L’auteur de ces lignes est docteur en mathématiques et il a enseigné cette discipline durant une dizaine d’années avant de passer à l’économie. Ses travaux en économie comportent néanmoins fort peu de recours à la formalisation mathématique, parce que ce n’est pas à ce niveau que se situent les enjeux cognitifs les plus importants. Prenons par exemple la théorie monétaire et financière : la façon dont j’ai abordé ce sujet m’a été inspirée par un domaine des mathématiques que l’on appelle les graphes valués, mais je n’ai pas utilisé de formalisation mathématique, alors que j’ai massivement recouru à l’histoire. Pourquoi un tel choix ?

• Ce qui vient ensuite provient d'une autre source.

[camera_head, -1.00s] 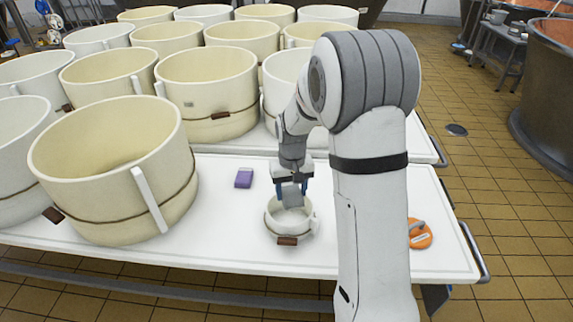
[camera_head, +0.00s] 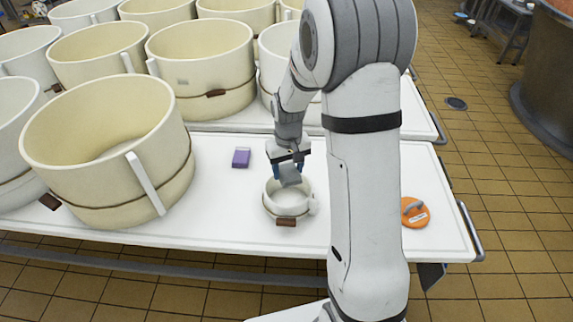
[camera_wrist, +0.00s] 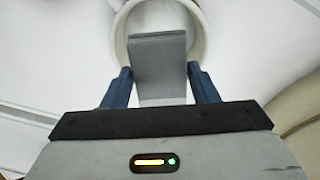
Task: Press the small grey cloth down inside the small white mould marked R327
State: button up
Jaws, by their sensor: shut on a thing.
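The small white mould (camera_head: 272,208) stands upright on the white table, with a brown tag on its front. I cannot read any marking on it. My gripper (camera_head: 289,171) is over the mould and shut on the small grey cloth (camera_head: 290,178), which looks like a flat grey block and hangs tilted. In the head view its lower edge overlaps the mould's opening; I cannot tell how deep it sits. In the wrist view the cloth (camera_wrist: 158,62) lies between the blue fingers of my gripper (camera_wrist: 159,80), in front of the mould's round rim (camera_wrist: 120,38).
A purple block (camera_head: 241,157) lies left of the mould on the table (camera_head: 225,200). A large cream vat (camera_head: 95,170) stands further left, with several more behind. An orange round object (camera_head: 415,216) lies at the right, beyond my arm.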

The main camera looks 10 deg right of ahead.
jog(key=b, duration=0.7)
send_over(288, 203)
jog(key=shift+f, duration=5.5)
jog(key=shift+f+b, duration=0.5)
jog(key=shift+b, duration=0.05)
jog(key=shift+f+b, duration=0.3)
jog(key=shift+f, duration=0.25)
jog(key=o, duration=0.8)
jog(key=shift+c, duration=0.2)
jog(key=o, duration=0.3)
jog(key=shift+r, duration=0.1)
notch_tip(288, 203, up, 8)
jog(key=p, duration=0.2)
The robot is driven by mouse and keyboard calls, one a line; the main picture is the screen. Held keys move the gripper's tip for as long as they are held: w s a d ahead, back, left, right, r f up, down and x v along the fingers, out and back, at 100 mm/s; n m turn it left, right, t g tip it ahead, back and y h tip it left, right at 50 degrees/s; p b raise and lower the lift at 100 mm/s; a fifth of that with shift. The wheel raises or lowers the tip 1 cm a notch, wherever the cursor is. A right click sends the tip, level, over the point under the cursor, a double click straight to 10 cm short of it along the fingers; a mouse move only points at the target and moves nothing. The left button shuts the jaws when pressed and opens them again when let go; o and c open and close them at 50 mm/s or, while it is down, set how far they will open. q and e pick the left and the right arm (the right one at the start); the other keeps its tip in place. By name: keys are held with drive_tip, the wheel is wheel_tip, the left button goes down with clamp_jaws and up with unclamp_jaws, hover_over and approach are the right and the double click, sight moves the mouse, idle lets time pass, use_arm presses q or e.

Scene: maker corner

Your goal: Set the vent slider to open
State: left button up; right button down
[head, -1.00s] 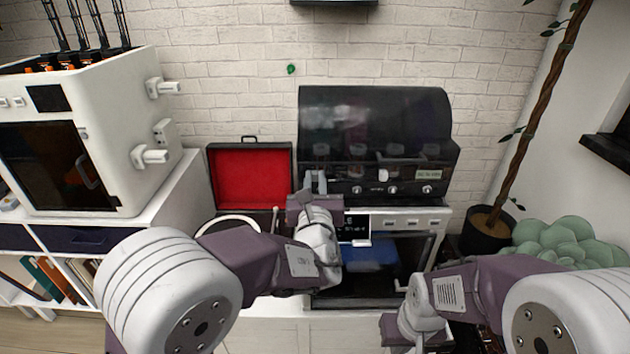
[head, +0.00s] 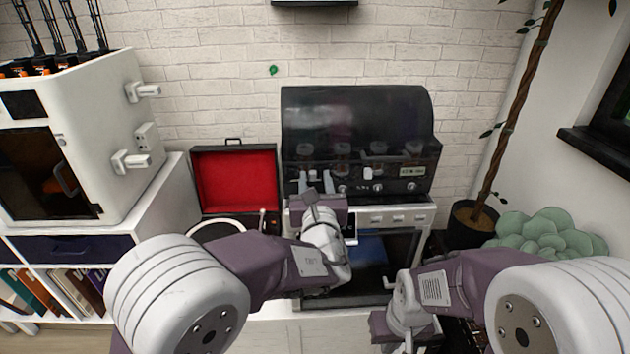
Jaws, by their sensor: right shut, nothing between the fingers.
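The black hooded machine (head: 358,125) stands against the brick wall, with a row of small knobs and a label on its lower front. A small white tab (head: 368,173) sits among the knobs; I cannot tell whether it is the vent slider, and no open marking is readable. My left gripper (head: 316,183) is open in front of the machine's lower left front, its two pale fingers apart with nothing between them. Its body and arm hide part of the panel below. My right gripper (head: 408,344) is shut and empty, low near the bottom edge.
A white oven-like unit (head: 410,215) with a dark glass door is under the machine. An open red-lined record player (head: 235,180) stands to its left, and a white printer (head: 75,140) further left.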

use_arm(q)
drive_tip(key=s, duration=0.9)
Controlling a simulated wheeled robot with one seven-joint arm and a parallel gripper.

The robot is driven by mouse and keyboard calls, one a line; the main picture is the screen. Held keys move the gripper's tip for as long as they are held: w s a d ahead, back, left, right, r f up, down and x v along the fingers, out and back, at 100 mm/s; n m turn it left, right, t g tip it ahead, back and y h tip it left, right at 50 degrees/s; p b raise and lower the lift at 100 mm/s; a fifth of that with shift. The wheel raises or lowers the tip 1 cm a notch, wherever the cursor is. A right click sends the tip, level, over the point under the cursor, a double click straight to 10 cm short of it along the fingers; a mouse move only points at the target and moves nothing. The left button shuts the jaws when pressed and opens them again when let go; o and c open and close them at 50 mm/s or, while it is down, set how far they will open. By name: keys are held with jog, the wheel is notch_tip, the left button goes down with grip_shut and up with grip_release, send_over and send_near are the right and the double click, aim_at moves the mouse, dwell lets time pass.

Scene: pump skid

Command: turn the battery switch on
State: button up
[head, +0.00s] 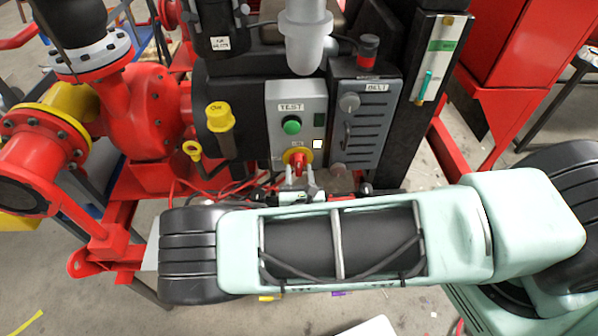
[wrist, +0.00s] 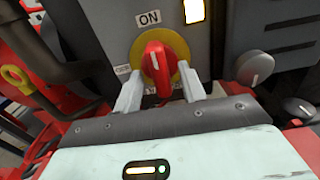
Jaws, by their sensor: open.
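The battery switch is a red handle (head: 299,161) on a round yellow plate, low on the grey TEST panel (head: 283,103). In the wrist view the red handle (wrist: 156,65) stands roughly upright, with a white mark on its face, below an ON label (wrist: 149,18). My gripper (head: 298,178) is open just below the switch. In the wrist view the pale fingers of my gripper (wrist: 161,88) stand left and right of the handle's lower part, with visible gaps. I cannot tell how deep they reach around it. The lettering below the handle is partly hidden.
A green button (head: 291,125) and a pale lit square (head: 317,144) are on the same panel. A grey BELT box (head: 362,125) with knobs stands close on the right. A yellow cap (head: 219,117) and dark hoses are on the left.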

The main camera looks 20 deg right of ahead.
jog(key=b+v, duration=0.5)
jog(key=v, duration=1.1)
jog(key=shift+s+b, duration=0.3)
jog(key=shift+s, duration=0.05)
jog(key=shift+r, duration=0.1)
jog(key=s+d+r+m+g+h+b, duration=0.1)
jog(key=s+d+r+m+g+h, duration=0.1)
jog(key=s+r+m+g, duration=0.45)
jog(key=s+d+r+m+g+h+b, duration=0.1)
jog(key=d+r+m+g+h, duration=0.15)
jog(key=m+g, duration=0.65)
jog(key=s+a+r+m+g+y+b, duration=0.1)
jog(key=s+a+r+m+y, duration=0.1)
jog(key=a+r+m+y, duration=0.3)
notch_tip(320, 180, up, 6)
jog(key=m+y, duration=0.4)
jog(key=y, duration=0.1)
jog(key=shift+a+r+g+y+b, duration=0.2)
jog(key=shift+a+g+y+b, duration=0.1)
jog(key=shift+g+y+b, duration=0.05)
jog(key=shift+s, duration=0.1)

Parce que la question centrale est celle de la nature de ce que l’on appelle « la monnaie ». Pour beaucoup d’économistes, la monnaie est une chose, un bien. Pour moi, sa nature est numérique : le système monétaire et financier est un réseau numérique dont le fonctionnement complexe sert à organiser les actes économiques. Par exemple, il sert à contingenter les appropriations de biens et les utilisations de services, à les proportionner aux contributions à la production.
Mais il fallait vérifier le bien-fondé de cette intuition avant de passer à la modélisation : c’est pourquoi j’ai écrit en 1984 « Huit siècles de monétisation », une excursion à travers l’histoire économique du bas moyen âge à nos jours où l’on découvre que les espèces métalliques ont peu à voir avec l’essence de la monnaie, mais ont plutôt servi de chiens de garde au « nombre organisateur », c’est-à-dire à un système monétaire et financier essentiellement numérique que bien des acteurs voudraient manipuler à leur profit exclusif.

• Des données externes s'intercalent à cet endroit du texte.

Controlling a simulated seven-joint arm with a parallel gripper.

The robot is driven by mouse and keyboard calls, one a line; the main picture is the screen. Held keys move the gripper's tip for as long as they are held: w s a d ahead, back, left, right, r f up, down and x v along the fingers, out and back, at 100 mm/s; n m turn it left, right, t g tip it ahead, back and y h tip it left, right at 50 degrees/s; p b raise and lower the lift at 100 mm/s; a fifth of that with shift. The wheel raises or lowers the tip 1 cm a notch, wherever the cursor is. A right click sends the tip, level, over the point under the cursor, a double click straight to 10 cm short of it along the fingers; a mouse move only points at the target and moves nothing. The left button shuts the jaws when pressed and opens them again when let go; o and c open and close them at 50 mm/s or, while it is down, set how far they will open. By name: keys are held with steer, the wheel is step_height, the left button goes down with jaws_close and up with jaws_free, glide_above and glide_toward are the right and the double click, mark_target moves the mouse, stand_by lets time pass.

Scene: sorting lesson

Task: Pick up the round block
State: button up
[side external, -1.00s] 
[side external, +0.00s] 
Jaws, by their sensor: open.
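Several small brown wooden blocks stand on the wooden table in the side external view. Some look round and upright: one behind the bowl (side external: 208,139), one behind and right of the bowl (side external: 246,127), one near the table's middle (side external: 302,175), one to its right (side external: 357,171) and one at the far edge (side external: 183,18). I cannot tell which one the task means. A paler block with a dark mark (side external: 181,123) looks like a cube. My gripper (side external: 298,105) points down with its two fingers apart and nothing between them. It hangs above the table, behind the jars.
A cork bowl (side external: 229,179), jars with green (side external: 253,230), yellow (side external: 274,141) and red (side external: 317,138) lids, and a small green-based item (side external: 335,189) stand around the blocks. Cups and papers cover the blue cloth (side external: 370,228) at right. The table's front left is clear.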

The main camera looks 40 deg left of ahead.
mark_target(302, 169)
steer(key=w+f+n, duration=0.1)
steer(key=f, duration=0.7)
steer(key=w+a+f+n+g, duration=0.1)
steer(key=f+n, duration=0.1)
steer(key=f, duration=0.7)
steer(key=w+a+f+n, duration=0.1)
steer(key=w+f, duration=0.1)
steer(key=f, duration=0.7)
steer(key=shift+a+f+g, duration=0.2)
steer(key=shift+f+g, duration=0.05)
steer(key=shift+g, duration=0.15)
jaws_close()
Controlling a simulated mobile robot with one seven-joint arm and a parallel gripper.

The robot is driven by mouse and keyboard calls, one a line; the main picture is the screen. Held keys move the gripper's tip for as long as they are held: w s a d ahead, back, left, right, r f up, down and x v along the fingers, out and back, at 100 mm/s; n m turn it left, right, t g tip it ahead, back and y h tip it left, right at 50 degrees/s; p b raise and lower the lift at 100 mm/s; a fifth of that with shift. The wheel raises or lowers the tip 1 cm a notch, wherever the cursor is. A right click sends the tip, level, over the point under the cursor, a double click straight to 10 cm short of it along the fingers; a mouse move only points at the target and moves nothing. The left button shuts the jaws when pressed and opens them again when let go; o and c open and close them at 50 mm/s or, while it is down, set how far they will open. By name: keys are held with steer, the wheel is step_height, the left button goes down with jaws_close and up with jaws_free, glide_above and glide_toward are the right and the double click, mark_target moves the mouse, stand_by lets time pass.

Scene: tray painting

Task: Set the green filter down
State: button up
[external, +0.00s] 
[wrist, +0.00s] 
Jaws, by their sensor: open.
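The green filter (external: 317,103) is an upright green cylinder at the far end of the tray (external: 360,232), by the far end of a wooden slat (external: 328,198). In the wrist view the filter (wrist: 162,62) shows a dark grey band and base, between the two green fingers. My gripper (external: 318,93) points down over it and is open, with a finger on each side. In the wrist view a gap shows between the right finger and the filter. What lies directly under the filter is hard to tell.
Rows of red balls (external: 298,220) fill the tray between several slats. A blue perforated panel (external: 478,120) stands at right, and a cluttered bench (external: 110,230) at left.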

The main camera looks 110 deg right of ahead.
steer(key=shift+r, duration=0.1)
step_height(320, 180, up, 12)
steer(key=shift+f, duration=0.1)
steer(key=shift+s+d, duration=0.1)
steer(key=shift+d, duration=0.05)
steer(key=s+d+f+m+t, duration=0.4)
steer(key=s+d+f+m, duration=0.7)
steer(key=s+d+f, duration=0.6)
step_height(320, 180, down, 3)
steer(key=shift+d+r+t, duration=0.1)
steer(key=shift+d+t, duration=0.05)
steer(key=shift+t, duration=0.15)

Les trente années qui se sont écoulées depuis m’ont confirmé dans l’idée que l’analyse économique a beaucoup pâti du recours précipité à l’économétrie. Cette technique est en soi un instrument très intéressant, mais sa mise en œuvre par des personnes qui prennent pour argent comptant, si j’ose dire, des concepts éculés, dépourvus de tout réalisme, est une catastrophe.
Voyant dans les retraites, par répartition aussi bien que par capitalisation, une partie du système financier, je me suis intéressé à la sécurité sociale et aux finances publiques. Et là, quelle débâcle conceptuelle n’ai-je pas découverte ! L’assimilation des cotisations sociales à des impôts, l’idée que la rentabilité des retraites par répartition se calcule en comparant les pensions aux cotisations vieillesse, sont deux exemples importants de ce méli-mélo conceptuel qui rend stérile la plus grande partie du travail d’analyse économique relatif aux finances publiques.
C’est pourquoi le combat d’André Orléan et de l’Association française d’économie politique (Afep) me paraît digne de soutien. Non seulement parce que l’économie des conventions, qui doit beaucoup à Orléan, est une part très importante de l’analyse économique, sans laquelle il est impossible de comprendre grand-chose à ce qui nous entoure, mais aussi parce que le bon usage des mathématiques en économie requiert la sortie de la misère conceptuelle dans laquelle notre discipline patauge actuellement.
Par delà les divergences politiques, notre économie et notre société ont un besoin urgent de développer le raisonnement et l’étude des faits bruts. Plus le « Big data » prendra de l’importance, plus la valeur ajoutée des économistes sera de faire le tri dans cet amoncellement de données produites trop souvent dans le cadre d’une complète déliquescence conceptuelle et intellectuelle.